Après Bondrée – la démonstration implacable qu’un polar avait aussi le droit d’être magnifiquement écrit – et Rivière tremblantedont je rappelle ici l’émoi que ce livre avait provoqué en moi – on attendait beaucoup de la nouvelle parution de l’auteur québécoise Andrée A. Michaud.

Tempêtes arrive, et ne déçoit pas.

Le livre est découpé en deux parties bien distinctes qu’une conclusion vient faire correspondre. La première partie relate l’hiver terrible sur les hauteurs du Massif Bleu, une montagne qu’on imagine hostile à toute forme de vie humaine. Marie Saintonge s’inflige ces conditions dantesques (tempêtes de neige à tout va) en occupant la maison de son oncle récemment décédé. Juste avant de lui léguer cette maison, l’oncle l’avait mis en garde contre les éléments qui pourraient se déchainer autour et dans la vieille bâtisse. Une fois sur place, Marie comprend très vite que les murs ne sont pas le seul héritage, ils abritent également tous les fantômes qui ont eu raison de son oncle suicidé.

Ces cents premières pages sont déroutantes car elles mettent en scène une femme seule, face aux multiples tempêtes de neige, cloitrée dans sa maison, victime d’hallucinations faisant apparaître des hommes sur le point de mourir ou peut-être même déjà morts. A moins que – et c’est là tout le cœur de cette première partie – aucune de ces apparitions ne sont des hallucinations. C’est un huis clos, autant physique que mental, et tout cela rend le quotidien de Marie éprouvant. Cette avancée sur un fil pris dans la tempête est tout aussi éprouvant pour le lecteur.

Puis tout s’éclaire.

La seconde partie se passe quelques mois plus tard, en été, sur l’autre versant de cette fameuse montagne du Massif Bleu. Arrivé dans un camping, Ric Dubois affronte l’hostilité des vacanciers car il n’appartient aucunement au même monde. Lui est seul et solitaire, ses voisins de roulotte sont de braves familles joyeuses et bruyantes, heureuses de passer des vacances à proximité des bucoliques Chutes Rouges (le camping donne sur la Red River, une rivière qui, comme son nom l’indique, a la particularité de voir son eau légèrement teintée en rouge à cause d’un quelconque miracle géologique). Mais les tempêtes d’été approchent. Des trombes d’eau mettent à mal les joyeusetés. Les cadavres s’accumulent, des hommes et des femmes du camping sont retrouvés noyés dans la rivière. Ric a tout du coupable idéal. S’il interagit – sommairement, certes – avec ses voisins qui l’accusent, Ric est aussi seul que Marie Saintonge dans son chalet. Et les fantômes, eux aussi, semblent se précipiter à ses trousses.

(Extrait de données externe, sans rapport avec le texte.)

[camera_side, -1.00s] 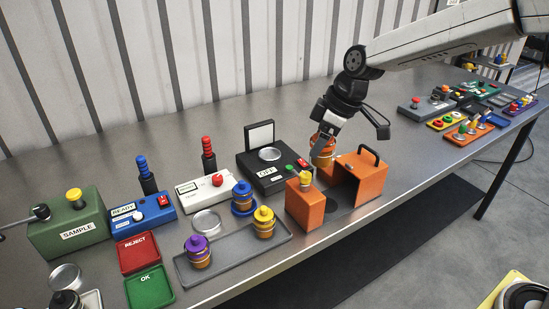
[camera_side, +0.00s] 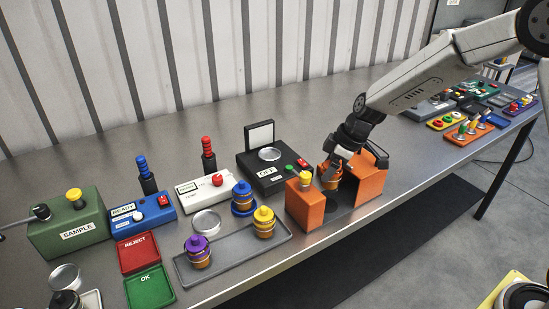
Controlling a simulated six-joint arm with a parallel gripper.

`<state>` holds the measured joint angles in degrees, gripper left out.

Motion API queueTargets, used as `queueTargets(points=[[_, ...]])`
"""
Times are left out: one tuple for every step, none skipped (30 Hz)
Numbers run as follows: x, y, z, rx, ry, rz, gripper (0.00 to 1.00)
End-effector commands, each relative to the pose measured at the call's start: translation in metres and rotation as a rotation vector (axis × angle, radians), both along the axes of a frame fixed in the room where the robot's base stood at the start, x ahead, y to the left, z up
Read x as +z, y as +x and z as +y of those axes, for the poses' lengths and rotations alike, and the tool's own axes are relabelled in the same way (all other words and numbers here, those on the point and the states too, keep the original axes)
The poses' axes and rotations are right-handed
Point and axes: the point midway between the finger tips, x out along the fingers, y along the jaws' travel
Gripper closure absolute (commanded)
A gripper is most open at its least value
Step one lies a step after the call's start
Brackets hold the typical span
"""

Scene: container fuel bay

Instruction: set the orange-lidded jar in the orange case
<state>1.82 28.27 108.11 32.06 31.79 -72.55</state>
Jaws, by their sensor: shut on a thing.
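The orange case (camera_side: 306,207) stands near the table's front edge, with two orange blocks and a dark gap between them. My gripper (camera_side: 333,172) is shut on the orange-lidded jar (camera_side: 330,177), low in the gap between the case's two parts. My gripper hides much of the jar, and I cannot tell whether its bottom touches the case floor.
A grey tray (camera_side: 222,268) with purple-lidded (camera_side: 197,251) and yellow-lidded (camera_side: 264,222) jars lies to the left. A blue-lidded jar (camera_side: 242,197) stands behind it. A black OFF box (camera_side: 271,172) with raised lid is behind the case.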

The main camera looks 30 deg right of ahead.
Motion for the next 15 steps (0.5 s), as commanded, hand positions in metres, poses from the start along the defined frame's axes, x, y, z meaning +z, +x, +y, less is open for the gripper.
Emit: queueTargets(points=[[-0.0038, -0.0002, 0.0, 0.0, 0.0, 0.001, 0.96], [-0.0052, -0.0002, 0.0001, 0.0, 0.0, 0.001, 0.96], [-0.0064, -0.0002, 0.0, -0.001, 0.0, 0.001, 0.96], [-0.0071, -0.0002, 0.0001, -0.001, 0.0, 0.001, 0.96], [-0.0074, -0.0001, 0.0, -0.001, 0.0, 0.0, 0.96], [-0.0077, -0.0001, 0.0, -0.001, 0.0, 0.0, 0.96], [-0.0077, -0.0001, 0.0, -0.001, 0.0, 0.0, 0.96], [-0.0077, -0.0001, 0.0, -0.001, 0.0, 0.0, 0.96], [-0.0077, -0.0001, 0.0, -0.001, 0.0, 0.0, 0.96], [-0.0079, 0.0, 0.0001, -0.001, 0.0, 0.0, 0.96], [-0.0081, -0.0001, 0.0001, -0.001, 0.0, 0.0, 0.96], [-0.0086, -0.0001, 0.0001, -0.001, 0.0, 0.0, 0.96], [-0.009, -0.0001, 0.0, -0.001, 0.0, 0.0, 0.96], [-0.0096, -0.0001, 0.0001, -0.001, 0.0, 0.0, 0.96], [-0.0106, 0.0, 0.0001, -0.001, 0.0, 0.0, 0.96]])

Comme Bondrée ou Rivière tremblante, Tempêtes n’est pas, à proprement parler, un polar. Il y a certes quelques cadavres ici ou là, un inspecteur taciturne et une enquête, mais tout cela n’est qu’un décor, une toile de fond pour mettre en scène le récit d’une folie. Ou plutôt des folies qui naissent des doutes et de la solitude. Tempêtes raconte le piège dans lequel chacun peut s’enfermer par la seule force (ou nuisance) de son esprit. Tout cela est fort habile, et subtil, car Andrée Michaud est une écrivaine formidable. Avec elle, on traverse les torrents, les rideaux de pluie ou les blizzards épais, et on s’aventure dans les psychés les plus sombres. Loin de nous effrayer, cela nous éblouit. L’écriture d’Andrée Michaud est cette lumière qu’on espère quand, pris dans la tempête, on n’attend plus qu’un miracle pour s’en sortir vivant.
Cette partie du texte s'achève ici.